**Directions for this task**. Return the lines below exactly, from the first line to the line that contains "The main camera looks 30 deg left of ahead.". Leave out pictures.

**Available data**.
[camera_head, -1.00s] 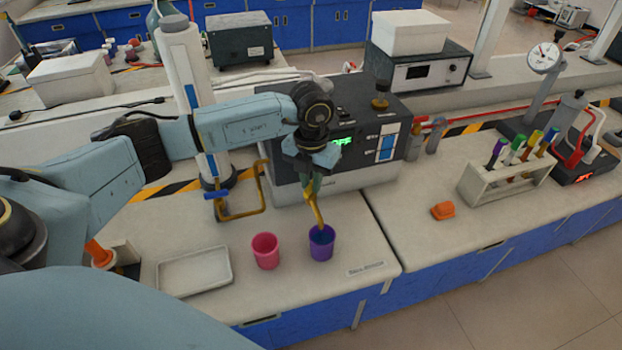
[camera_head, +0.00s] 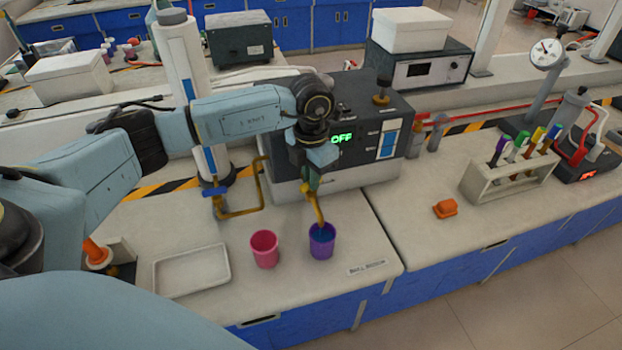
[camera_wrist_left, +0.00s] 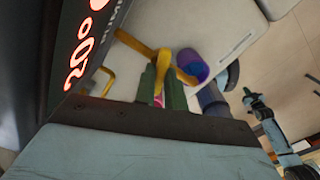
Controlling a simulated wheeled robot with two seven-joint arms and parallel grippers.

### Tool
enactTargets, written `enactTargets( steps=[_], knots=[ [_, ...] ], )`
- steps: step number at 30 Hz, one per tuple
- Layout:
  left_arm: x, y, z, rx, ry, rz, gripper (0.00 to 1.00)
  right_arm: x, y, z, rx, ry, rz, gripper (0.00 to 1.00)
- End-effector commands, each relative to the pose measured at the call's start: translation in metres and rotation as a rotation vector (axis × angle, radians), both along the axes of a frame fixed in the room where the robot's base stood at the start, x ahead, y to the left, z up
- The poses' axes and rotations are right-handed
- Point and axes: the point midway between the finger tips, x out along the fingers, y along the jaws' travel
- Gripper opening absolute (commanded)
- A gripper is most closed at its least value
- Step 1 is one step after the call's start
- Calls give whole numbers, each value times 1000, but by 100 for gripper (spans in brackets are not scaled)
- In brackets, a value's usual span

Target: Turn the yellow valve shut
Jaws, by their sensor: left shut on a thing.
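My left gripper (camera_head: 308,184) is at the front of the dark machine, above the purple cup. In the left wrist view its green fingers (camera_wrist_left: 161,85) are closed on the yellow valve (camera_wrist_left: 164,62), which they partly hide. The valve's yellow spout (camera_head: 318,207) runs down from the fingers to the mouth of the purple cup (camera_head: 322,242), which has blue inside. The cup also shows in the left wrist view (camera_wrist_left: 193,64). What looks like my right gripper (camera_wrist_left: 255,100) is small at the right of that view, its fingers unclear.
A pink cup (camera_head: 264,250) stands left of the purple cup, and an empty white tray (camera_head: 192,285) lies farther left. A yellow pipe with a blue handle (camera_head: 214,191) is by the white column. The machine (camera_head: 390,110) shows a green OFF. An orange block (camera_head: 445,208) lies at right.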

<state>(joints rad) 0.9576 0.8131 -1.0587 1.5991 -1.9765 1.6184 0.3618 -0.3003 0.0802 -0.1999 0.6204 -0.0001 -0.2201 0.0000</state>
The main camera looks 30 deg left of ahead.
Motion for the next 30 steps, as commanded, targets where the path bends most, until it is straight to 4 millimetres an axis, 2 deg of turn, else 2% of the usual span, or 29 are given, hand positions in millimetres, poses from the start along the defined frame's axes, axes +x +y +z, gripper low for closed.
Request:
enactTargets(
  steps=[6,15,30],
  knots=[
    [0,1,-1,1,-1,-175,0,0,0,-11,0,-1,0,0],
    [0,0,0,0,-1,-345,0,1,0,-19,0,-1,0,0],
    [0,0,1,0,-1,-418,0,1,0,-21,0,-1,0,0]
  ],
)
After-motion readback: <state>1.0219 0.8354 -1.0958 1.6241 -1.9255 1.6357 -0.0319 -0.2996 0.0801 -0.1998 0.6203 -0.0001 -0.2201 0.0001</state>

**Result for this exercise**.
[camera_head, -1.00s] 
[camera_head, +0.00s] 
[camera_wrist_left, +0.00s] 
Controlling a simulated wheeled robot with two seven-joint arms and parallel grippers.

### Tool
enactTargets, written `enactTargets( steps=[_], knots=[ [_, ...] ], )`
- steps: step number at 30 Hz, one per tuple
- Layout:
  left_arm: x, y, z, rx, ry, rz, gripper (0.00 to 1.00)
  right_arm: x, y, z, rx, ry, rz, gripper (0.00 to 1.00)
- End-effector commands, each relative to the pose measured at the call's start: translation in metres and rotation as a rotation vector (axis × angle, radians), both along the axes of a frame fixed in the room where the robot's base stood at the start, x ahead, y to the left, z up
- The poses' axes and rotations are right-handed
- Point and axes: the point midway between the finger tips, x out along the fingers, y along the jaws' travel
- Gripper opening absolute (commanded)
- A gripper is most closed at its least value
- Step 1 is one step after the call's start
- Calls give whole numbers, each value times 1000, but by 100 for gripper (spans in brackets are not scaled)
- In brackets, a value's usual span

Target: Turn the yellow valve shut
Jaws, by their sensor: left shut on a thing.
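My left gripper (camera_head: 308,184) is at the front of the dark machine, above the purple cup. In the left wrist view its green fingers (camera_wrist_left: 161,85) are closed on the yellow valve (camera_wrist_left: 164,62), which they partly hide. The valve's yellow spout (camera_head: 318,207) runs down from the fingers to the mouth of the purple cup (camera_head: 322,242), which has blue inside. The cup also shows in the left wrist view (camera_wrist_left: 193,64). What looks like my right gripper (camera_wrist_left: 255,100) is small at the right of that view, its fingers unclear.
A pink cup (camera_head: 264,250) stands left of the purple cup, and an empty white tray (camera_head: 192,285) lies farther left. A yellow pipe with a blue handle (camera_head: 214,191) is by the white column. The machine (camera_head: 390,110) shows a green OFF. An orange block (camera_head: 445,208) lies at right.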

<state>(joints rad) 0.9576 0.8131 -1.0587 1.5991 -1.9765 1.6184 0.3618 -0.3003 0.0802 -0.1999 0.6204 -0.0001 -0.2201 0.0000</state>
The main camera looks 30 deg left of ahead.

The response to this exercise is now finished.